Return a copy of each line that holds the string "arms".

(Records of robot episodes)
-- start --

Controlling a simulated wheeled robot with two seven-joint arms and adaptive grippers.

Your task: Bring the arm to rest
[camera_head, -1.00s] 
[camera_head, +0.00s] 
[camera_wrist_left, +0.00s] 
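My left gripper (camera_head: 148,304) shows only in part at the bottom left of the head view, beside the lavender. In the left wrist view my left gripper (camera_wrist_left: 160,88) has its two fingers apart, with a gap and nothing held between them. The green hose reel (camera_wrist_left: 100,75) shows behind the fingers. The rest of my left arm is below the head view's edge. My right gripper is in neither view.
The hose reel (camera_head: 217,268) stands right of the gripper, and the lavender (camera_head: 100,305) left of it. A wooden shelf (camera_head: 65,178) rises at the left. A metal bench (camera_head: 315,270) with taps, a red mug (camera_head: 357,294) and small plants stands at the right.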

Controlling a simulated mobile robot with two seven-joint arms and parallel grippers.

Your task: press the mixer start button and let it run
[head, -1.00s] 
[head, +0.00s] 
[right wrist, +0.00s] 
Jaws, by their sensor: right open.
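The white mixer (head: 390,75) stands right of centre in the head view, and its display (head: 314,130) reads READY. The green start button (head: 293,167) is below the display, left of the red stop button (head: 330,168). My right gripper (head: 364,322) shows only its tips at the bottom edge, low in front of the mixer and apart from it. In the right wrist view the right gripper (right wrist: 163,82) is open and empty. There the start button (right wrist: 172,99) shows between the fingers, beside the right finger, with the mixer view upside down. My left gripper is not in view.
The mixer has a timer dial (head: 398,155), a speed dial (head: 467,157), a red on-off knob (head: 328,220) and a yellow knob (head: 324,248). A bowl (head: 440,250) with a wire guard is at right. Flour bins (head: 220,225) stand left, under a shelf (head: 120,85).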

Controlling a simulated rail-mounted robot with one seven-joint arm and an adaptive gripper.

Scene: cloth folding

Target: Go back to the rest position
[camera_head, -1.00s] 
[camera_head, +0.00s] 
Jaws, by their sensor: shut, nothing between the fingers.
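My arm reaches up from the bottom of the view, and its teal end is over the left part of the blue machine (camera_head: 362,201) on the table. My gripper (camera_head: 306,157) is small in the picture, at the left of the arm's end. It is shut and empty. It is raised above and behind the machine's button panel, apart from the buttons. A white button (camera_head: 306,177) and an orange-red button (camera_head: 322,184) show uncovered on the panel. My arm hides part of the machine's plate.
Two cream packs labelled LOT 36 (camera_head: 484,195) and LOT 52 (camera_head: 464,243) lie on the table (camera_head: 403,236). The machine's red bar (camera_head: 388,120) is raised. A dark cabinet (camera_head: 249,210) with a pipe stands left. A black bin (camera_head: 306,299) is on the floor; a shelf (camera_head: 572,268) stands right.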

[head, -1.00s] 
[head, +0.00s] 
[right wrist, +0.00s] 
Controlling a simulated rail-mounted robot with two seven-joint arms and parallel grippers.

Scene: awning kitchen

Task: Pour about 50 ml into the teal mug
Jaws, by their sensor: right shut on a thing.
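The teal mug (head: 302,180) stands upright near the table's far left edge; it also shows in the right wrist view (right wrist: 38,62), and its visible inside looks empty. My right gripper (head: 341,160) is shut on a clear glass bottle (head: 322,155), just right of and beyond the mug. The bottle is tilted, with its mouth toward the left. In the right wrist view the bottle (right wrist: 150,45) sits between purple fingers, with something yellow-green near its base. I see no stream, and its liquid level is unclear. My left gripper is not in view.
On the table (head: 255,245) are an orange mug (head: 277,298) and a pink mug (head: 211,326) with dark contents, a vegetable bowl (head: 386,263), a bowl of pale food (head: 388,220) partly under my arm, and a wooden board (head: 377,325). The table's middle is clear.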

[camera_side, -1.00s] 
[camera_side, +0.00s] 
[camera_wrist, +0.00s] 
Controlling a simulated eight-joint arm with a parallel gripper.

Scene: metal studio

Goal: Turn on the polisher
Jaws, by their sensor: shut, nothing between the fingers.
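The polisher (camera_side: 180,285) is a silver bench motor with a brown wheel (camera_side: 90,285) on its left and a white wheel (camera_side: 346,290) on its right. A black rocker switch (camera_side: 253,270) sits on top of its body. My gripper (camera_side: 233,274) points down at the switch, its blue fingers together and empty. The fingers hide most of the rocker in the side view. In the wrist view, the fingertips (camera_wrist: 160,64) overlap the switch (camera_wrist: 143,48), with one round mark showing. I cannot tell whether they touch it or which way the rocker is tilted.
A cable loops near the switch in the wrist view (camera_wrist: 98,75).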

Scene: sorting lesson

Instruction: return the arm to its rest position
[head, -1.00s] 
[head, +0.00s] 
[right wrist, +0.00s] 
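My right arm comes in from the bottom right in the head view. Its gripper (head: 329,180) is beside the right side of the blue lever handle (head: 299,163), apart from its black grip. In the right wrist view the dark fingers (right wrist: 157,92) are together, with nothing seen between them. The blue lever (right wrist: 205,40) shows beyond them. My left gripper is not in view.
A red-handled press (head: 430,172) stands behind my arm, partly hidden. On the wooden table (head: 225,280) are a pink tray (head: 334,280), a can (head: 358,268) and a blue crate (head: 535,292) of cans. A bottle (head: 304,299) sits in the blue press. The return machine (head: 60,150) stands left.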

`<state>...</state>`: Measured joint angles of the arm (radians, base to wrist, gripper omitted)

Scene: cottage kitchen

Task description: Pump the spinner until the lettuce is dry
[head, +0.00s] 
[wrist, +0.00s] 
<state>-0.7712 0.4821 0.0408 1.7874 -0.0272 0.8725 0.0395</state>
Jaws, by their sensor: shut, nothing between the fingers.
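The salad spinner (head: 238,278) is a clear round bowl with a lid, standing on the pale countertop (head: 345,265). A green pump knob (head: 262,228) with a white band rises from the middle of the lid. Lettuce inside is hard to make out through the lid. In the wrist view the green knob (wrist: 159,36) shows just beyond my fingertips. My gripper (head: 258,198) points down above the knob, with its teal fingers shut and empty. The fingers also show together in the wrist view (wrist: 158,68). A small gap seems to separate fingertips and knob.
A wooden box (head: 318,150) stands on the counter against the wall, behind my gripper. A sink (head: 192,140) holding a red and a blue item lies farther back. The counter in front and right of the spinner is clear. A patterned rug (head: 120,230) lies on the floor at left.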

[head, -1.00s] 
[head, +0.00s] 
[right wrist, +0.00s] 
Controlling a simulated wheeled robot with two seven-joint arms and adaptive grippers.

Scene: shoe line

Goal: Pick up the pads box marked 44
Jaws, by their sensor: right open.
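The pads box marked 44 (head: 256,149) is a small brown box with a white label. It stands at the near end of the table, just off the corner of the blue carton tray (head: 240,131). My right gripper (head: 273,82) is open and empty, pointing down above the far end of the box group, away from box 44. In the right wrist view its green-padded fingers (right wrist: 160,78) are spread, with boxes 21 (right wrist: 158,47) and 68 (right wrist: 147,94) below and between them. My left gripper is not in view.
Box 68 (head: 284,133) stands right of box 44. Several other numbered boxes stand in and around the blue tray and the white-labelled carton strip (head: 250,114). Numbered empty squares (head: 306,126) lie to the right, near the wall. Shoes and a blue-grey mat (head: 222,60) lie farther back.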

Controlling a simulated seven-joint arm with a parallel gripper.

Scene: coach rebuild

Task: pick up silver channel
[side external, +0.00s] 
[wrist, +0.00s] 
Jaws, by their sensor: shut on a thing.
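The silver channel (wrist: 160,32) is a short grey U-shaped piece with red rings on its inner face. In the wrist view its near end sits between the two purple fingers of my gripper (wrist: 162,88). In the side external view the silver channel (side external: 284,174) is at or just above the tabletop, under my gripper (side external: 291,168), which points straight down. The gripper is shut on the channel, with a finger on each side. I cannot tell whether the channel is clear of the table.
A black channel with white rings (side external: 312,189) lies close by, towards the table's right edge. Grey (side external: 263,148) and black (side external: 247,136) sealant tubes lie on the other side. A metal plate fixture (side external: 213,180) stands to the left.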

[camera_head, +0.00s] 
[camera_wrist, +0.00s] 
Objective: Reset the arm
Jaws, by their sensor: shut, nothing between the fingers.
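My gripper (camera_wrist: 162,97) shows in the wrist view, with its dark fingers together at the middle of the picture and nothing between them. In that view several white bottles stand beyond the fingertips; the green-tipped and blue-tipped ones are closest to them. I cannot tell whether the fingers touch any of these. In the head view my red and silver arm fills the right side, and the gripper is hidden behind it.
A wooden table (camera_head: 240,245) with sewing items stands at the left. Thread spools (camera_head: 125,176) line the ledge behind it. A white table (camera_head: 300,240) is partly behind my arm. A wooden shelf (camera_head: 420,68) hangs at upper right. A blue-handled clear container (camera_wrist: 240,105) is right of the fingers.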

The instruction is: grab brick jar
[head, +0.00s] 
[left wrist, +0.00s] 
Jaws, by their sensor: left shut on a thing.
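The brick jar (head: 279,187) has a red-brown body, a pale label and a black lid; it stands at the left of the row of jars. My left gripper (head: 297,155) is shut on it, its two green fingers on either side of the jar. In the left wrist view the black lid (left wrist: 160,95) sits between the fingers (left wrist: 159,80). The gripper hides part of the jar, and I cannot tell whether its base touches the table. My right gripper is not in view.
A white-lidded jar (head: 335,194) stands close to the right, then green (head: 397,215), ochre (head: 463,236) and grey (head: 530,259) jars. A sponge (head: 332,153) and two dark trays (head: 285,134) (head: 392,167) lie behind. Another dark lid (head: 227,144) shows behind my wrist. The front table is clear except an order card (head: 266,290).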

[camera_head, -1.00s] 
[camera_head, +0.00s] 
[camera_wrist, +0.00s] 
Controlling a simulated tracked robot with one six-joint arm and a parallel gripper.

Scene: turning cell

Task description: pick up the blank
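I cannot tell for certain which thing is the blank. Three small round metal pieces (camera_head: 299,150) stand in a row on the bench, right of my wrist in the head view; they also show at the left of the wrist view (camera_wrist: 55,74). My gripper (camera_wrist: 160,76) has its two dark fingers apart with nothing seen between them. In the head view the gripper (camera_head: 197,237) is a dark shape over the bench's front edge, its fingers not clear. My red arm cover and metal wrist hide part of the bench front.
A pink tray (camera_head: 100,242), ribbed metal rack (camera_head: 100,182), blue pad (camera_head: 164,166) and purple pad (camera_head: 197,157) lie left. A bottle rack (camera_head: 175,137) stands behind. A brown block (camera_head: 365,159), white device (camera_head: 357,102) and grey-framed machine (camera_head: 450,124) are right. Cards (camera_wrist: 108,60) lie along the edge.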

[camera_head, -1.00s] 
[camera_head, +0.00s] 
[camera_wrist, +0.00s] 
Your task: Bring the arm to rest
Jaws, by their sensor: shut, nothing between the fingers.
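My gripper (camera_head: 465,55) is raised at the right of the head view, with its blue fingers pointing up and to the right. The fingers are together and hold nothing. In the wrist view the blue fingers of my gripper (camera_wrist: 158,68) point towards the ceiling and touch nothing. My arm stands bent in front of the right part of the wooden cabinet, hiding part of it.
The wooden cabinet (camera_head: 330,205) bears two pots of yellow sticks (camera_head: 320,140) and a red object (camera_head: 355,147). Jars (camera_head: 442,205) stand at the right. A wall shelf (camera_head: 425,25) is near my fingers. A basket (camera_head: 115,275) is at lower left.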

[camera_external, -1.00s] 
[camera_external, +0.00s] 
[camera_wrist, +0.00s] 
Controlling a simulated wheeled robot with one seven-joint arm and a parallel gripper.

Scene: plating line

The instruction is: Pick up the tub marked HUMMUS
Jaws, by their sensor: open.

-- end --

THE OUTPUT.
Controlling a simulated wheeled robot with two seven-joint arms and adaptive grippers.
Controlling a simulated mobile robot with two seven-joint arms and parallel grippers.
Controlling a simulated rail-mounted robot with two seven-joint arms and parallel grippers.
Controlling a simulated wheeled robot with two seven-joint arms and adaptive grippers.

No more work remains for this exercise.